Однако в отличие от немецкого мыслителя, восхвалявшего прусские порядки, воззрения Белинского даже в период «примирения» не совпадали с позицией идеологов николаевской государственности. Признавая «разумность» русского самодержавия, он не приходит к заключению, что оно – венец истории человечества. Наоборот, он утверждает, что перед Россией лежит еще огромный путь развития и что необходимые для этого условия нужно искать в самой действительности. В рецензии на «Речи, произнесенные на торжественном собрании Московского университета 1 июня 1838 г.» Белинский заявлял: «Необходимость перемен и улучшений должна указываться самими обстоятельствами и при помощи обстоятельств должны совершаться перемены и улучшения». В другом месте он предсказывал безграничные возможности дальнейшего развития России, когда она примет «в себя все элементы жизни духовной, внутренней, гражданской, политической, общественной», и, принявши, самобытно разовьет «их из себя».

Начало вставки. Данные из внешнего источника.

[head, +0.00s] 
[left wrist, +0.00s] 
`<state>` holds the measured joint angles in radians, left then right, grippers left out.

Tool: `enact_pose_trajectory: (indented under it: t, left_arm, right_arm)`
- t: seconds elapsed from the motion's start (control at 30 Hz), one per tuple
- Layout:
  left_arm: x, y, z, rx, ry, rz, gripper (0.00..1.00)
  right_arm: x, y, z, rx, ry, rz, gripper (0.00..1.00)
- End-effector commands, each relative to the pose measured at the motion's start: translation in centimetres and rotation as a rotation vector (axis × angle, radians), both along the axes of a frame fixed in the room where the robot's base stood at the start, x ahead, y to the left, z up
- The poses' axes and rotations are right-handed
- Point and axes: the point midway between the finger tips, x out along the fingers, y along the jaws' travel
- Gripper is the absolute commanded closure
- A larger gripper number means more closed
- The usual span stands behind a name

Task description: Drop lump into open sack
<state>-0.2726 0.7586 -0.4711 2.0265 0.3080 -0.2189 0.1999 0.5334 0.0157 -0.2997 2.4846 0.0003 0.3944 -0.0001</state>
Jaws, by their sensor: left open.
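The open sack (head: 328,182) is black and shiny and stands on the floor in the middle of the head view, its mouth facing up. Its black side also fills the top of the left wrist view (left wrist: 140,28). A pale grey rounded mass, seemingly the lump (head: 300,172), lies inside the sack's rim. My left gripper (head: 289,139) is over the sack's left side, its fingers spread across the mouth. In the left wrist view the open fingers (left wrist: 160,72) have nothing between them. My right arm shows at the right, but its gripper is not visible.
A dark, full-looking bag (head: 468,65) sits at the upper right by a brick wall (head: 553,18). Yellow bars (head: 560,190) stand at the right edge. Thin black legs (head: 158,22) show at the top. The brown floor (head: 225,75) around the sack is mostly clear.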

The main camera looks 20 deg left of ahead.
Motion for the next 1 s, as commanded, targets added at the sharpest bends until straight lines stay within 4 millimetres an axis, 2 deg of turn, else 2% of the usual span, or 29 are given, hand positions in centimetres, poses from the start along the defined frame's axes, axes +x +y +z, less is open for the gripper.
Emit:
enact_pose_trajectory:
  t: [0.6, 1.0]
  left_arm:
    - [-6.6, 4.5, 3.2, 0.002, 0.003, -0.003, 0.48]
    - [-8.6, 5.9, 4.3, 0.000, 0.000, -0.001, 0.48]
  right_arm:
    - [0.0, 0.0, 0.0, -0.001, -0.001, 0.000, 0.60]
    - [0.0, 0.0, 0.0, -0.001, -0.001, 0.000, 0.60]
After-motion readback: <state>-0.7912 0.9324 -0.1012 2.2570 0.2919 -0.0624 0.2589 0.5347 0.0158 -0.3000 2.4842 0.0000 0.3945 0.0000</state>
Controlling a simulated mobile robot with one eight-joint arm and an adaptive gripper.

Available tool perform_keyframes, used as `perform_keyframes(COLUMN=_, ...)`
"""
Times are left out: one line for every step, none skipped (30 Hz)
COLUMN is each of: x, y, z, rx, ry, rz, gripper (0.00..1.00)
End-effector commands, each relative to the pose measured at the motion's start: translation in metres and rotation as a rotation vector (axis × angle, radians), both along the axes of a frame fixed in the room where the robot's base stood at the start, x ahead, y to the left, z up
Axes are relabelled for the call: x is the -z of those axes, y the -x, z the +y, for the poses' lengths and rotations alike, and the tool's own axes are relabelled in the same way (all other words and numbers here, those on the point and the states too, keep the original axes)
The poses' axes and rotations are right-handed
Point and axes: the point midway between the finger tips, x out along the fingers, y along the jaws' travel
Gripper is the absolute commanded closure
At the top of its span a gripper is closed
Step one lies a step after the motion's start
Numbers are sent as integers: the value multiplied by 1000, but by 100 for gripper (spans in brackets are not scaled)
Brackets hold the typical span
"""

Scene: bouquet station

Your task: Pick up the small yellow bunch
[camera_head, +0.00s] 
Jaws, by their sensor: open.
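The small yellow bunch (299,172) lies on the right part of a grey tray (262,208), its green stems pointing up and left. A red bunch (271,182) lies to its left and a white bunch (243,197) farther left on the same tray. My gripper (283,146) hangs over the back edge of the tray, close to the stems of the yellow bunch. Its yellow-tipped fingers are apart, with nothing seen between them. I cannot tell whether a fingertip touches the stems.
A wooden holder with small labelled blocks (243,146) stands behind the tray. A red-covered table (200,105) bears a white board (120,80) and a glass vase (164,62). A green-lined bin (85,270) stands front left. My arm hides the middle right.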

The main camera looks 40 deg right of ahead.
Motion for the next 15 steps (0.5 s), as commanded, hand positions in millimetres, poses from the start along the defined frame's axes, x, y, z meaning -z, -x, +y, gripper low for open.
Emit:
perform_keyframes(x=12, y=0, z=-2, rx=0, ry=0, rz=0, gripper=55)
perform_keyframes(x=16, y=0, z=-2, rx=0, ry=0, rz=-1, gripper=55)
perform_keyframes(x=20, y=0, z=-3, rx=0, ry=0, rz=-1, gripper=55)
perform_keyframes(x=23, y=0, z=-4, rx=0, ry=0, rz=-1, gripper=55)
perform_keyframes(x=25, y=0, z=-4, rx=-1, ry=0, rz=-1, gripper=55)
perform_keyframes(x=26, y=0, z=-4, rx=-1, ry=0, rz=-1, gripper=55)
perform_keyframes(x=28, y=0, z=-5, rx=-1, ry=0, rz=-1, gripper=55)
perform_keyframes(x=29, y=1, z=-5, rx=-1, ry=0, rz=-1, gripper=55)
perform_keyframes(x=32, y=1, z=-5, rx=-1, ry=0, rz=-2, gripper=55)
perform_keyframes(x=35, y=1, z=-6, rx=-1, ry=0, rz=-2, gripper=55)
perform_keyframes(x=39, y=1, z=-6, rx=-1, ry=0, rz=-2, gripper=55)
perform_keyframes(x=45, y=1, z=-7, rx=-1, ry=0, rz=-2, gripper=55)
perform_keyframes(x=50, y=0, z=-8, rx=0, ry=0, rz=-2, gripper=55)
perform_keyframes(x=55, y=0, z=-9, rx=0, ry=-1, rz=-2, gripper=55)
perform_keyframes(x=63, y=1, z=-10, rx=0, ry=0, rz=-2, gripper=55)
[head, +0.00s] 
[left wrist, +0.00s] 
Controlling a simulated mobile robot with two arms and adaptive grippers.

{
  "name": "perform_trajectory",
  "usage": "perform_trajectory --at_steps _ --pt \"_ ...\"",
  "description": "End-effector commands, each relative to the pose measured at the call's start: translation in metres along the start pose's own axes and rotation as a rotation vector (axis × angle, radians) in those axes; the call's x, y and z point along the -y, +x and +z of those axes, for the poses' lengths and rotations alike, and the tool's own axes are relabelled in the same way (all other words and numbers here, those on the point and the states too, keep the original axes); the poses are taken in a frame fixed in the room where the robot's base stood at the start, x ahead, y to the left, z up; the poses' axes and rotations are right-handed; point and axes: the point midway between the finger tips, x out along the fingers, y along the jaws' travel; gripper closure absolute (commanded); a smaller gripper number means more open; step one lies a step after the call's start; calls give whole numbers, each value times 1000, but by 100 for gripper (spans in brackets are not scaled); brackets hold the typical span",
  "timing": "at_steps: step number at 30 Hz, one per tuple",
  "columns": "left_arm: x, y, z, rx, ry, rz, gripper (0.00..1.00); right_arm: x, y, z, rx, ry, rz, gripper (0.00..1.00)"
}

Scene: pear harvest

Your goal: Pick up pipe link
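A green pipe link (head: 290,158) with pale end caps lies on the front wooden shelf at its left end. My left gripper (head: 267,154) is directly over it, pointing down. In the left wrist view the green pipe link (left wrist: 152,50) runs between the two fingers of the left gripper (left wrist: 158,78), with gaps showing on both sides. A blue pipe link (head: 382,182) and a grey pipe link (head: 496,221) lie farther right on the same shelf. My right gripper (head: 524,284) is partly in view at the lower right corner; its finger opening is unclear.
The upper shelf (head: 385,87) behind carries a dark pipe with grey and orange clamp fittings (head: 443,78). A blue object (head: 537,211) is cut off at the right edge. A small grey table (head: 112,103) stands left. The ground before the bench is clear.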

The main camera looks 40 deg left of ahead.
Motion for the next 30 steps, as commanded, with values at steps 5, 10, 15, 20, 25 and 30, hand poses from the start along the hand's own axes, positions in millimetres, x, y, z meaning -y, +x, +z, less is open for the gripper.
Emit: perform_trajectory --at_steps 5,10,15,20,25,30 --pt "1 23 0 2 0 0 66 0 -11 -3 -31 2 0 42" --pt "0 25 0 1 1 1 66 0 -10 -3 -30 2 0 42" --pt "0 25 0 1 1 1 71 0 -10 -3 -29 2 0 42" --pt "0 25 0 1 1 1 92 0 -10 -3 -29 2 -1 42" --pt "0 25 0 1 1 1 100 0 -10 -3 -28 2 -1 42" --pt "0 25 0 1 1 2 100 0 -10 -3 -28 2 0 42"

Напомним пророческие слова критика, сказанные им как раз в период «примирения», в 1840 году, и столь блистательно осуществленные в наши дни: «Завидуем внукам и правнукам нашим, которым суждено видеть Россию в 1940 году, стоящую во главе образованного мира, дающею законы и науке и искусству и принимающею благоговейную дань уважения от всего просвещенного человечества» («Отечественные записки», 1840, VIII, № 1, отд. VI).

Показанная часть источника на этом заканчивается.